Да. Для этого нужны огромные уступки, для этого нужно смириться со многими вещами, которые нам не по нраву. Для многих это дико звучит. Мне говорят: “Но они же все там марионетки!”. А нужно сделать так, чтобы они не были марионетками. Люди слабы. И если их можно было перетянуть на одну сторону, то значит, что можно перетянуть и на другую. Если не тех, не этих – сегодняшних, то есть же процесс смены. Не смогут россияне всегда насаживать свою агентуру. Тем более, что среди руководителей этих образований, на мой взгляд, есть и не агенты. Есть люди, которых мы называем заблуждающимися. Есть люди, с которыми нужно, необходимо работать. Я в этом смысле привожу пример как раз британский. Ирландская Республиканская Армия, террористическая организация. И было у них политическое крыло – партия Шин Фейн, которая в переводе с кельтского означает “Мы сами”. Эта партия участвовала в выборах, и депутаты от нее были в законодательном собрании и в британском парламенте. И через них, часть которых – сепаратисты, у которых прямые связи с террористами, проводилась определенная политика. Даже сторонники ИРА имели свое представительство в британском парламенте. Парадокс! Оказалось, что это хоть долгое и сложное, но очень интересное и действенное средство. Принять и переварить. Понимаешь?

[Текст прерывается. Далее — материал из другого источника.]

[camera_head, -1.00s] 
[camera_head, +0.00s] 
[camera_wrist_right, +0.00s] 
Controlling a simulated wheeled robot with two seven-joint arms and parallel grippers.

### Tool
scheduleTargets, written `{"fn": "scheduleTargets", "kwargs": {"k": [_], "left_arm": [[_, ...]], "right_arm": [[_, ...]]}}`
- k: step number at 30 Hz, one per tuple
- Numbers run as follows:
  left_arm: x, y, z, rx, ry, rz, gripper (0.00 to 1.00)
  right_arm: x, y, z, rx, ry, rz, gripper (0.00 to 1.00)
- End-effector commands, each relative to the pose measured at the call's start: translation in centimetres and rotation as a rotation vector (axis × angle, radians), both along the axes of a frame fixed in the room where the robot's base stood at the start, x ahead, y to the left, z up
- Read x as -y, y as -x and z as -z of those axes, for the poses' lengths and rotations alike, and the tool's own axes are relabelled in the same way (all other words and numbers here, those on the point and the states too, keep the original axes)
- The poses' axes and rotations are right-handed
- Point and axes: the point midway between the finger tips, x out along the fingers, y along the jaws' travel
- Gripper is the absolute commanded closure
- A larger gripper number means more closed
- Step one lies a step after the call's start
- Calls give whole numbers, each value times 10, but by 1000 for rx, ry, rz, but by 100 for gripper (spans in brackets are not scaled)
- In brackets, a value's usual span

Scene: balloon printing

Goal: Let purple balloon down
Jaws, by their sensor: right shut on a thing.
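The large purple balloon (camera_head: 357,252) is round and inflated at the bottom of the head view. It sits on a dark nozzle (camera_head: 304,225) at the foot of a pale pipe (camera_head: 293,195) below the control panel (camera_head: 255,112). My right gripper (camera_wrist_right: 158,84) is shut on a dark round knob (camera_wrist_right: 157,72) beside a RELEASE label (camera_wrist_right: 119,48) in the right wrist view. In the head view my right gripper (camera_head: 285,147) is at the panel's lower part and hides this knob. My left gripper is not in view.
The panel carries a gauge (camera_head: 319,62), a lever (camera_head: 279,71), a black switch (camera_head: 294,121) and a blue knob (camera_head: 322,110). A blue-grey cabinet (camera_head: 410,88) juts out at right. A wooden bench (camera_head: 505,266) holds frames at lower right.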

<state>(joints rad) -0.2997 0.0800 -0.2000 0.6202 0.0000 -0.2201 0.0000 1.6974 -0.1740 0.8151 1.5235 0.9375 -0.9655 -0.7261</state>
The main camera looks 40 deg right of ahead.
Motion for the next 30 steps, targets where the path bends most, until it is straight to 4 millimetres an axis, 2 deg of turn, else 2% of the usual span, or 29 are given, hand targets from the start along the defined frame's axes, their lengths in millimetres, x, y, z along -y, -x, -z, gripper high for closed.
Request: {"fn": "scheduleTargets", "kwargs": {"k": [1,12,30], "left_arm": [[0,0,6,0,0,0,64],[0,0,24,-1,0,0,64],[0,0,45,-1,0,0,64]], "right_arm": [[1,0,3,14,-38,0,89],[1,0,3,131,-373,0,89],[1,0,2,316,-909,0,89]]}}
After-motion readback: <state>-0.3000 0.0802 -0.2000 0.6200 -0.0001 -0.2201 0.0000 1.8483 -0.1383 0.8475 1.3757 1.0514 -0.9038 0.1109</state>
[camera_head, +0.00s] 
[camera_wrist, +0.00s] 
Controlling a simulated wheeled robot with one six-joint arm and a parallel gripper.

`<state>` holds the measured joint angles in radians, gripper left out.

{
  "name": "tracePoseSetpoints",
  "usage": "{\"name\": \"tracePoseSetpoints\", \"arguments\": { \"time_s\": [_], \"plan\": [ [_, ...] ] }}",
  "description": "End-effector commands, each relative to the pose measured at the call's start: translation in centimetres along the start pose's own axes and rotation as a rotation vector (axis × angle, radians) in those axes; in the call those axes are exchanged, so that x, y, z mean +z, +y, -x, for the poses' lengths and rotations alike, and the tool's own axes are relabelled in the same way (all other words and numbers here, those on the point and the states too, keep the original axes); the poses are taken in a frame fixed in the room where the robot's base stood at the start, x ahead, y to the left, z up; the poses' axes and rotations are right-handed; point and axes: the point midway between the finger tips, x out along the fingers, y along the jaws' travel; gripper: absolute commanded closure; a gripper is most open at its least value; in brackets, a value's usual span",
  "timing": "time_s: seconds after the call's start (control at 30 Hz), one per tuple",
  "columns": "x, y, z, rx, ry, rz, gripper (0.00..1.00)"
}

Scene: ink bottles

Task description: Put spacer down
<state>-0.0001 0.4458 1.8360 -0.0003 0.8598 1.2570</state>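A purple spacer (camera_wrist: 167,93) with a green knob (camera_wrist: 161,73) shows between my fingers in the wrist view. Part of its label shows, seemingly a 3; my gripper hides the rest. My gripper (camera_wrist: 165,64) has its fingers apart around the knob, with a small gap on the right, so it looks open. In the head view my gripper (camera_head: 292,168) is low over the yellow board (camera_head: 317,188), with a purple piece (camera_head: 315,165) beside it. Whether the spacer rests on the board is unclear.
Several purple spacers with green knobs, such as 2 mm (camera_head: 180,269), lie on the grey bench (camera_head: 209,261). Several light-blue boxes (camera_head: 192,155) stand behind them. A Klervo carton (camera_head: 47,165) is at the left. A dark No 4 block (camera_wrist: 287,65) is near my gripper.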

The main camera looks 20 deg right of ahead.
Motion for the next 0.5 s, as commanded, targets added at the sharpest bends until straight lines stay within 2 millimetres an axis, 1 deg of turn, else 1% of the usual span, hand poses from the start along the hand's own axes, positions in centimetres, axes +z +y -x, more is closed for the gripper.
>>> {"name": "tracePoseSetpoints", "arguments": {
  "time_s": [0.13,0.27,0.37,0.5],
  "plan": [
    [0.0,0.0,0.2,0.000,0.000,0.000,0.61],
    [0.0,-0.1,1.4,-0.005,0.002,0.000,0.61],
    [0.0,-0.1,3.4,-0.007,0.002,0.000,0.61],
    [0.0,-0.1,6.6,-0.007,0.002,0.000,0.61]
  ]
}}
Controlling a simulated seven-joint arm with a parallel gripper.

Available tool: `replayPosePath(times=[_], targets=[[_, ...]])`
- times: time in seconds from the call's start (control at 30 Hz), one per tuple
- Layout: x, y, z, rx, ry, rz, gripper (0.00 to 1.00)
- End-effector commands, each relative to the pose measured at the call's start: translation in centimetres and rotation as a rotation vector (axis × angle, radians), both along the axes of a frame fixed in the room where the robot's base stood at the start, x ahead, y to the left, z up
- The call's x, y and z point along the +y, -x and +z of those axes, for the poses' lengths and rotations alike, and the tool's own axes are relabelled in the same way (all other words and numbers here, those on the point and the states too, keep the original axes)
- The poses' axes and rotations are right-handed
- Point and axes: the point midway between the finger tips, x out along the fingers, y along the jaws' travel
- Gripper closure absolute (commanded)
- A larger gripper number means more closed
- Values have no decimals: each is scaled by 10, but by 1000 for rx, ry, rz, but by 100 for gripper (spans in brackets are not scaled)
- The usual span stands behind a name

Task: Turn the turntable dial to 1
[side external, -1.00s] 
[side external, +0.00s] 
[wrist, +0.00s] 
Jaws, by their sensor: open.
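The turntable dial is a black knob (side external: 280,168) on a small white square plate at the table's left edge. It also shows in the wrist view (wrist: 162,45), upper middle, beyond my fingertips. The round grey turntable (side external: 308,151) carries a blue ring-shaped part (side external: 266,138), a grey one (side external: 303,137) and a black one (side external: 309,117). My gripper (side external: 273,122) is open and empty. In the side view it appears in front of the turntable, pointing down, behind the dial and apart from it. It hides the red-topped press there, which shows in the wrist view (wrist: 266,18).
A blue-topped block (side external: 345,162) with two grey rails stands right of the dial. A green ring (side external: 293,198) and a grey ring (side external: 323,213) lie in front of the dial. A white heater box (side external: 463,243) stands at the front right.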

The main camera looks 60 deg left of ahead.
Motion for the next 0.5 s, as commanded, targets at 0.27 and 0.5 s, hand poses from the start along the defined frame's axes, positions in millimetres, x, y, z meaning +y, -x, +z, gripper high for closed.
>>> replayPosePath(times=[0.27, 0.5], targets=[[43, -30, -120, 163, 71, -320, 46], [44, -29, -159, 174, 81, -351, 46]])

Понимаю. Но для того, чтобы ассимилировать кого-то, нужно обладать большей мощностью, в том числе и ментальной, чем они.

Правильно!

А у нас есть ресурсы для такой культурной ассимиляции?

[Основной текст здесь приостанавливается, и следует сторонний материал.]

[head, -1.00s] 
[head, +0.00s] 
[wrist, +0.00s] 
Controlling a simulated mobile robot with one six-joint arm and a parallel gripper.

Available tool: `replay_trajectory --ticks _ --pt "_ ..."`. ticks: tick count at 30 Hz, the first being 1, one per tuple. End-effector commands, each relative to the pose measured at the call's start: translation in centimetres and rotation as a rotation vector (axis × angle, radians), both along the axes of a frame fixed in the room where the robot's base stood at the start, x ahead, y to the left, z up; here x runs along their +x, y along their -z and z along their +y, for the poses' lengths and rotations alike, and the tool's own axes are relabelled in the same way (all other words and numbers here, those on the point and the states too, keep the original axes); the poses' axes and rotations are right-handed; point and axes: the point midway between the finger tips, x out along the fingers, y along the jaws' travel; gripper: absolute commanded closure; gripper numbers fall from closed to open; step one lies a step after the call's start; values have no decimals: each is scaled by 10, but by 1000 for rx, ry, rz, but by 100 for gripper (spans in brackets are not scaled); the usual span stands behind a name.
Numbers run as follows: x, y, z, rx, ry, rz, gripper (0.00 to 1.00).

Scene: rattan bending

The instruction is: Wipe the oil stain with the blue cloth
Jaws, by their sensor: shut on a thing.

Думаю, что на самом деле есть. Но нам нужно избавиться от некоторых комплексов, в том числе и от комплекса “правы только мы”. Можно начать с того, что “правы только мы, но…” Потому что люди, искренне заблуждающиеся, они же не понимают, что они искренне заблуждаются? Нужно к их заблуждениям относиться как к системе взглядов, которую нельзя просто отвергать или запрещать. Надо с ними разговаривать. Взять послевоенную Германию, была же денацификация. Советский Союз их часто за это критиковал – за то, что многие из тех, кто сотрудничал с гитлеровским режимом, в Федеративной Германии занимали очень ответственные посты. Если ты помнишь – скандал с Куртом Вальдхаймом, который был генеральным секретарем ООН, потом раскопали, что он в пору оккупации Австрии тоже был причастен. Но они же не выселили этих людей из Германии на какой-то необитаемый осторов! Они с ними работали, так или иначе. И мы должны так работать. Тут же еще есть большой фактор соблазна. Предположим, те же самые руководители “ДНР/ЛНР”, да, они сейчас удовлетворены своим положением руководителей этих двух образований. Но неужели им не хочется быть чем-то большим? Неужели, если им будет открыта возможность участвовать если не в управлении, то в обсуждении вопросов о том, как управлять целой Украиной, они не купятся на это? Надо быть одновременно циничными и открытыми. Когда люди понимают выгоду, это не всегда плохо. Часто это приводит к обоюдоприемлемым решениям. Но войну пока остановить не удастся. Что ни говори, а я уверен в агрессивности нынешнего российского государства. Даже не нынешнего российского руководства. Система, которая там сложилась, потребность поддержания этой системы – все это диктует имперское поведение. И диктует необходимость небольшой войны, как и Соединенным Штатам диктовала до недавнего времени, думаю, и сейчас диктует. И Ирак, и Афганистан, и Сирия – это что? Да, они решили не вмешиваться в Латинскую Америку, перенесли очаги подальше. Империям необходимо время от времени обкатывать оружие. И идеологию.